*The request*. Copy the lines holding the word "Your", all of them.

*Excerpted records*.
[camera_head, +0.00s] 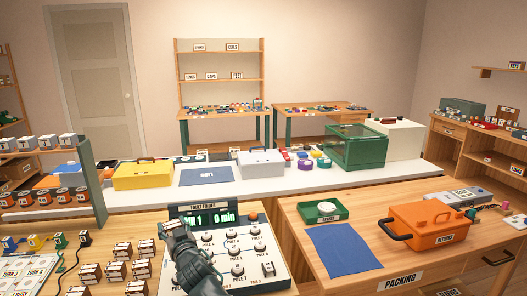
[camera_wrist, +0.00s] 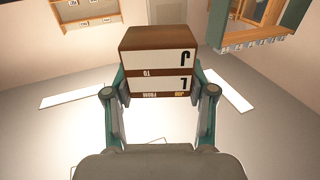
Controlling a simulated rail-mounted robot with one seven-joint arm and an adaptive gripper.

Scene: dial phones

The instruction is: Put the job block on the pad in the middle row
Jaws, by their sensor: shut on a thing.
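My gripper (camera_wrist: 160,108) is shut on the job block (camera_wrist: 158,65), a brown block with white label faces reading "JOB", "FROM", "TO" and large letters. The block is held between both fingers in the wrist view, with pale blurred surfaces behind it. In the head view my gripper (camera_head: 176,229) is at the left edge of the fault finder panel (camera_head: 245,262), in front of its display; the block is mostly hidden there. I cannot make out for certain which surface is the middle-row pad; a printed mat (camera_head: 25,272) with "TURN" labels lies at the lower left.
Several similar labelled blocks (camera_head: 117,270) stand on the wooden table left of my arm. Colored plugs (camera_head: 40,243) stand behind the mat. The packing table (camera_head: 365,258) at right holds a blue mat (camera_head: 344,250), green tray (camera_head: 321,212) and orange case (camera_head: 428,226).

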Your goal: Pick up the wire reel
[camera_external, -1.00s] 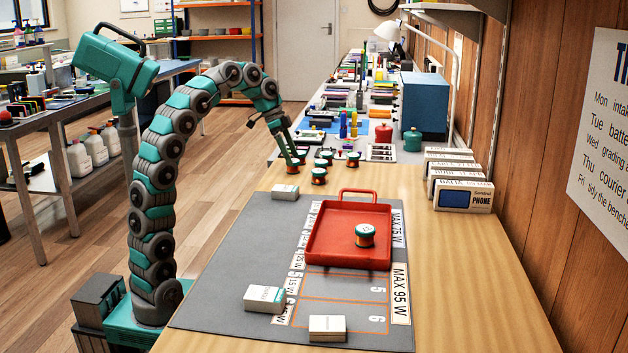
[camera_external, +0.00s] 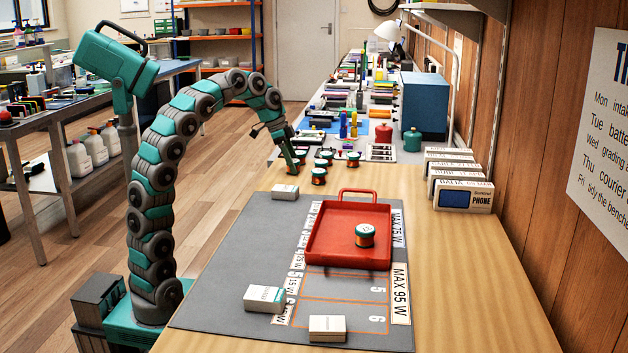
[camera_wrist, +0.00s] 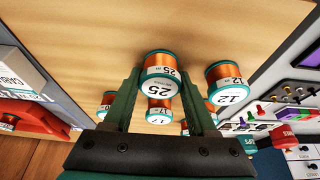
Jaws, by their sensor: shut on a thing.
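A wire reel labelled 25 (camera_wrist: 162,72), with orange wire and teal rims, is between my gripper's (camera_wrist: 160,82) fingertips in the wrist view. My gripper (camera_external: 293,165) is shut on it. In the external view the held reel is small and partly covered by the fingers, at or just above the table, beyond the grey mat. Other reels stand close by: one labelled 12 (camera_wrist: 226,84) to the right, and one labelled 17 (camera_wrist: 160,110) seen between the fingers. Another reel (camera_external: 365,235) stands in the red tray (camera_external: 322,252).
The grey mat (camera_external: 235,255) bears the red tray and several white boxes, one (camera_external: 285,192) near my gripper. More reels stand right of the gripper, one (camera_external: 319,176) very near. Phone boxes (camera_external: 462,195) line the right wall. Bare wood (camera_external: 450,260) lies right of the mat.

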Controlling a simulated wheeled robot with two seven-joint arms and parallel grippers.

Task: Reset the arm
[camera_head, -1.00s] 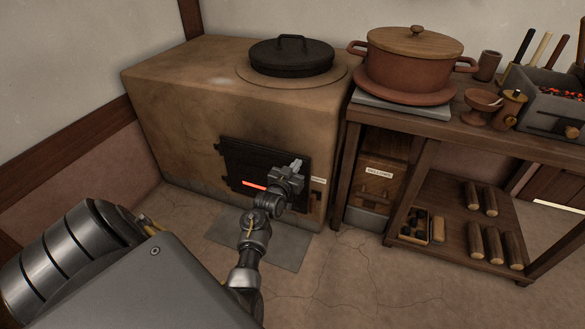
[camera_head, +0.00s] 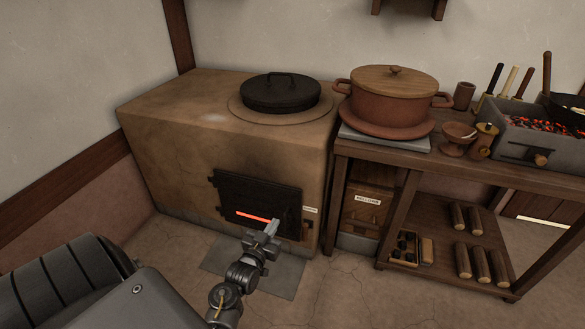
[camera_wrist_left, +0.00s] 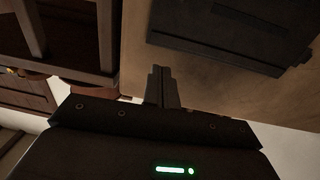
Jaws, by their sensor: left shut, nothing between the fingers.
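My left gripper (camera_head: 271,229) is in front of the clay stove (camera_head: 180,140), near the lower right part of its dark metal door (camera_head: 240,190). The fingers are shut and empty. In the head view they overlap the door's lower edge; I cannot tell whether they touch it. In the left wrist view the shut fingers (camera_wrist_left: 162,75) point toward the stove front, with the dark door (camera_wrist_left: 220,35) at upper right. The door looks closed, with a glowing orange slot (camera_head: 254,216) in it. My right gripper is not in view.
A black lidded pan (camera_head: 280,95) sits on the stove. To the right, a wooden bench (camera_head: 470,172) carries a lidded clay pot (camera_head: 390,100), cups and a glowing brazier (camera_head: 540,125). Its lower shelf holds several logs (camera_head: 480,262). A grey floor plate (camera_head: 285,272) lies before the stove.

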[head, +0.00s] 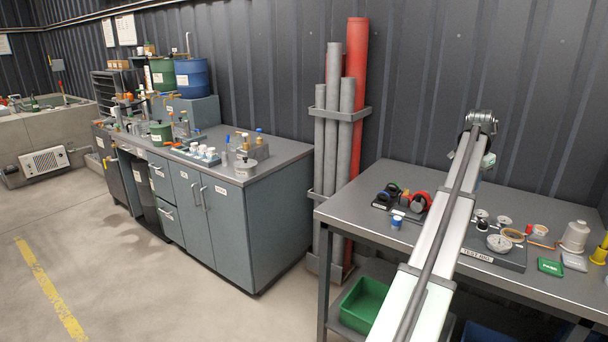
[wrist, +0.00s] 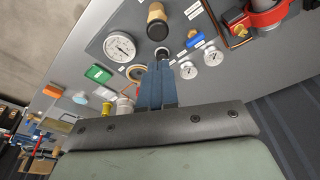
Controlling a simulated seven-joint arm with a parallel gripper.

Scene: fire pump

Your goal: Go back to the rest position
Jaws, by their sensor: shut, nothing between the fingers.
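My gripper (wrist: 158,66) shows in the wrist view as two blue-grey fingers held together, with nothing between them. The fingertips are in front of a grey test panel (wrist: 95,58), near a dark round knob below a brass-coloured knob (wrist: 157,24). I cannot tell whether they touch anything. A large white gauge (wrist: 119,46) is left of the fingers and two small gauges (wrist: 187,69) are right of them. In the head view my arm rises over the right-hand table (head: 375,178), and my gripper is hidden behind it.
The test panel (head: 505,258) lies on the table with gauges. Grey and red pipes (head: 354,90) stand behind. A workbench (head: 255,217) is left; open floor lies in front.

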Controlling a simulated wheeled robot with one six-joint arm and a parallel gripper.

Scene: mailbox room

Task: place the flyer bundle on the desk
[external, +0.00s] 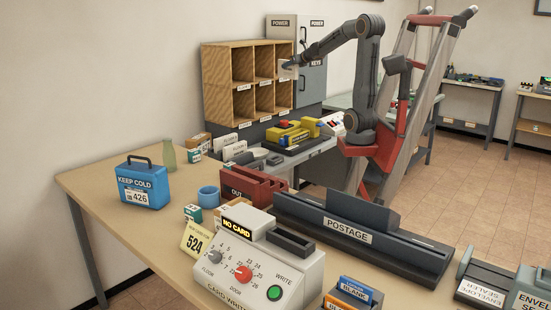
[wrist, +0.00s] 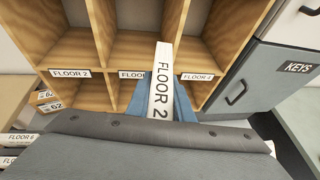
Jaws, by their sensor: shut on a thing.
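My gripper (wrist: 162,100) has blue fingers and is shut on a slim white bundle (wrist: 161,80) labelled FLOOR 2. The pictures do not show for certain whether this is the flyer bundle. In the external view, my gripper (external: 291,64) is raised in front of the right column of the wooden pigeonholes (external: 231,90), with the bundle small and hard to make out there. The wooden desk (external: 95,185) runs across the foreground, away from my gripper.
The desk holds a blue KEEP COLD box (external: 143,186), a blue cup (external: 209,197), a red OUT tray (external: 250,187), the card writer (external: 250,262) and a dark POSTAGE machine (external: 350,234). A grey POWER/KEYS cabinet (external: 311,75) stands beside the pigeonholes. The desk's left end has bare room.

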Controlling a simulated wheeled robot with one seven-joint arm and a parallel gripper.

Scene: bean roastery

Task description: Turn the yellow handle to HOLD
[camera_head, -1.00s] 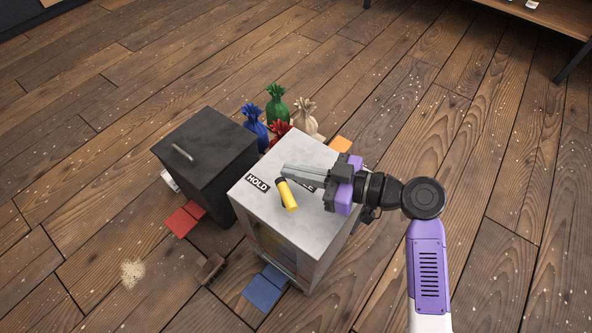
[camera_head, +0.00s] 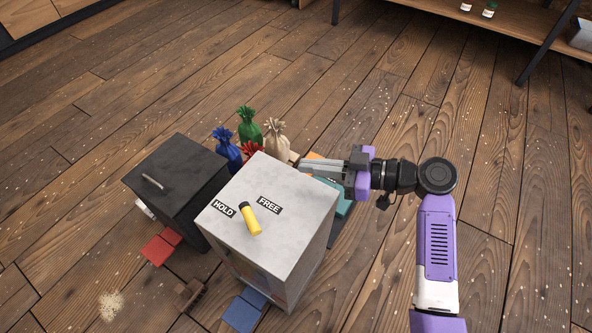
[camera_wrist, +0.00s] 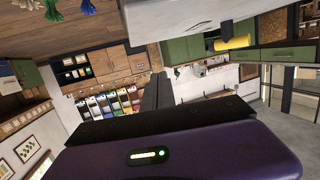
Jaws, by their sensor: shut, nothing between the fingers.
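The yellow handle (camera_head: 251,221) lies on the pale grey top of a box (camera_head: 285,195). Its black end sits between the black HOLD label (camera_head: 223,208) and the FREE label (camera_head: 270,205), slightly nearer HOLD; the yellow part slants down and right, away from both labels. My gripper (camera_head: 303,167) is shut and empty, at the far right edge of the box top, clear of the handle. In the wrist view the handle (camera_wrist: 235,43) shows at the upper right, apart from my fingers (camera_wrist: 158,88).
A dark box (camera_head: 180,185) with a metal handle stands close on the left. Several tied sacks (camera_head: 250,127) stand behind the boxes. Red tiles (camera_head: 161,247), blue tiles (camera_head: 245,310) and a brown brush-like object (camera_head: 190,294) lie on the floor. Open floor surrounds them.

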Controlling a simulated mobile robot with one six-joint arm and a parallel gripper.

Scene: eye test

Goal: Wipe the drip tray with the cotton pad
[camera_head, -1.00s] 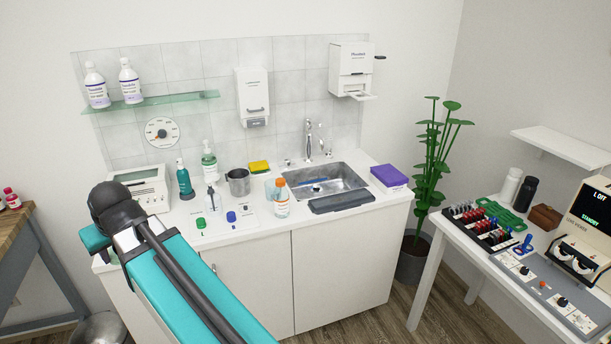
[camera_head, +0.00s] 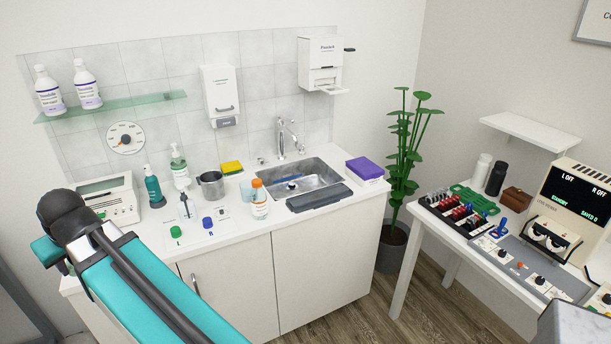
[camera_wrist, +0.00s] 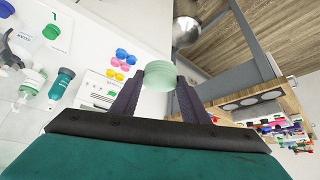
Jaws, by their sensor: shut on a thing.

*Full solution*.
Your goal: Pick up the wire reel
Your goal: Go back to the rest position

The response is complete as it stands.